Great sharing Nicole Serafin on how far you have allowed yourself to go in committing to the utmost care and respect of your body. It is so interesting to read how we are often sold that need to feel this level of intimacy from another that often leaves us searching for what is out there rather than stopping to feel that it all begins with the slightest changes to our every day living.
Loving ourselves first is something we are not brought up to do, and we can easily abuse our bodies by the way we work and by the food and drink we ingest. Another form of abuse we can indulge in is late nights – going to bed after our bodies have signalled they are ready for sleep, needing regeneration so that can be up early and alert, ready to be with us in another full day. The more intimate we become with our bodies, i.e. the more we allow ourselves to feel those subtle signals, the more easily we can take care of them.
This is one of the great gifts I have also become aware of since attending Serge Benhayon’s presentations –
“I started to feel for myself an intimacy I already held within – but had never before felt or explored”.
A super-gorgeous and inspiring blog Nicole. A joy to read about the development of true intimacy with yourself.
This is something we need to learn young- to love ourselves deeply and not to enter into relationships seeking to be loved but to first love yourself and bring that quality to the relationship.

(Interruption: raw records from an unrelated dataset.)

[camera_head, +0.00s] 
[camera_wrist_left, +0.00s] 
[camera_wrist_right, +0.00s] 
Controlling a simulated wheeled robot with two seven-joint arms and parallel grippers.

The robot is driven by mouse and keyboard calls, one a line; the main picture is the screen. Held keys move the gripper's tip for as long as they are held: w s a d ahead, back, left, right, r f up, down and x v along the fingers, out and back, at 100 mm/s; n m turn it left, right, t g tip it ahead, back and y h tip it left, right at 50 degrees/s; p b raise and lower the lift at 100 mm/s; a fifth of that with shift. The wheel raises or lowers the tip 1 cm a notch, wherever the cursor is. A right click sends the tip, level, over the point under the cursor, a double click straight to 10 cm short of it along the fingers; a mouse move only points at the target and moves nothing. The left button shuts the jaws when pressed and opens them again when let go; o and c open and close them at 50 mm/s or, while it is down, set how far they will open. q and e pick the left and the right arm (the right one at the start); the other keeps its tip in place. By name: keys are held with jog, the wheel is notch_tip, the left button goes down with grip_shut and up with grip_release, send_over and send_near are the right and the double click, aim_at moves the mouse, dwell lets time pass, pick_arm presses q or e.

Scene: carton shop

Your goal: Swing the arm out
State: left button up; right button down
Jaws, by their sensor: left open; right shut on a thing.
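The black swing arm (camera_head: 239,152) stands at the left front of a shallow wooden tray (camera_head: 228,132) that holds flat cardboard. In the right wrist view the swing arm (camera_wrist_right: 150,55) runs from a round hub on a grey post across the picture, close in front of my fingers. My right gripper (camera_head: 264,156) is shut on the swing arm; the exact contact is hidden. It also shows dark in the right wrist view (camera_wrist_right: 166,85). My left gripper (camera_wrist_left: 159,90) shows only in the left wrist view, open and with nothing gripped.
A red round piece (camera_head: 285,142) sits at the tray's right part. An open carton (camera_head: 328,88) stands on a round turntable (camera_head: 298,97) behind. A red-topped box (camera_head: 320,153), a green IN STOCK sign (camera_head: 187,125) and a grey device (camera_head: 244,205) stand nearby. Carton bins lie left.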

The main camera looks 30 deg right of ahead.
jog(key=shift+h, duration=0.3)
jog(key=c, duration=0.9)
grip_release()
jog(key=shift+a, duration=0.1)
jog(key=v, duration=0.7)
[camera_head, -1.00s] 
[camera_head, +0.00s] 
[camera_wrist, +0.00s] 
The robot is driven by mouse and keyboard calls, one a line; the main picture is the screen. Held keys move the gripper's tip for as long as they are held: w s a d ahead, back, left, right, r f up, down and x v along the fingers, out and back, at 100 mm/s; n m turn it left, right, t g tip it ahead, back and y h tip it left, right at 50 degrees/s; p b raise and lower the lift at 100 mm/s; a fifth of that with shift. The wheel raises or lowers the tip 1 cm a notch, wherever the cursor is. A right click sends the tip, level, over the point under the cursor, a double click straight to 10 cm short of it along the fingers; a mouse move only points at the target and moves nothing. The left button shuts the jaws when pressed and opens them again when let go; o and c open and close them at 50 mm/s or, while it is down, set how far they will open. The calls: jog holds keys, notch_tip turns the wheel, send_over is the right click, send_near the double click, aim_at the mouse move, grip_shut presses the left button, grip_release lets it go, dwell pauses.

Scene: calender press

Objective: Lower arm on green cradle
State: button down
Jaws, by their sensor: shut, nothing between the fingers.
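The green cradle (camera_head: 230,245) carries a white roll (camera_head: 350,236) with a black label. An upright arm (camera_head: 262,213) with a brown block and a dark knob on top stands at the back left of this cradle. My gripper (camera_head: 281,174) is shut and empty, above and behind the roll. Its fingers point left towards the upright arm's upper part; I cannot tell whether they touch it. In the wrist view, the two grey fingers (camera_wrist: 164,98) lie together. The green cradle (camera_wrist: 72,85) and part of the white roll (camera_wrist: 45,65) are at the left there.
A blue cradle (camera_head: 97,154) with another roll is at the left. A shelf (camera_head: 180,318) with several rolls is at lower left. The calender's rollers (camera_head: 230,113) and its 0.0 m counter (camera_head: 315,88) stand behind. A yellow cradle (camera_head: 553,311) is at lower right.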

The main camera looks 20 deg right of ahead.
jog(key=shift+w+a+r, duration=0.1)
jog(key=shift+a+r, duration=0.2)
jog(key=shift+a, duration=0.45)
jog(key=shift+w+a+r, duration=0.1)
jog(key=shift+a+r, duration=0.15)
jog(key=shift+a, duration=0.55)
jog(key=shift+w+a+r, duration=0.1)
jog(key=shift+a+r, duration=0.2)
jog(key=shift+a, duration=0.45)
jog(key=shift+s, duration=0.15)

So true Nicole… the difference between making love and sex is vast and it wasn’t until I knew what love truly was, that I had any real sense of this. Prior to that I thought if my partner ‘loved me’ then we would be making love and sex was something that happened between relative strangers. Your blog exposes this for the falsity it is… thank you.
How could we possible reduce making love to the physical act? As expressed by many on this thread there is so much more.
A beautiful sharing, thankyou Nicole. How can we ‘make love’ with another if we are not first truly loving ourselves?
Nicole, what you share her defines clearly the saying ‘you cannot love another unless you love your self first’.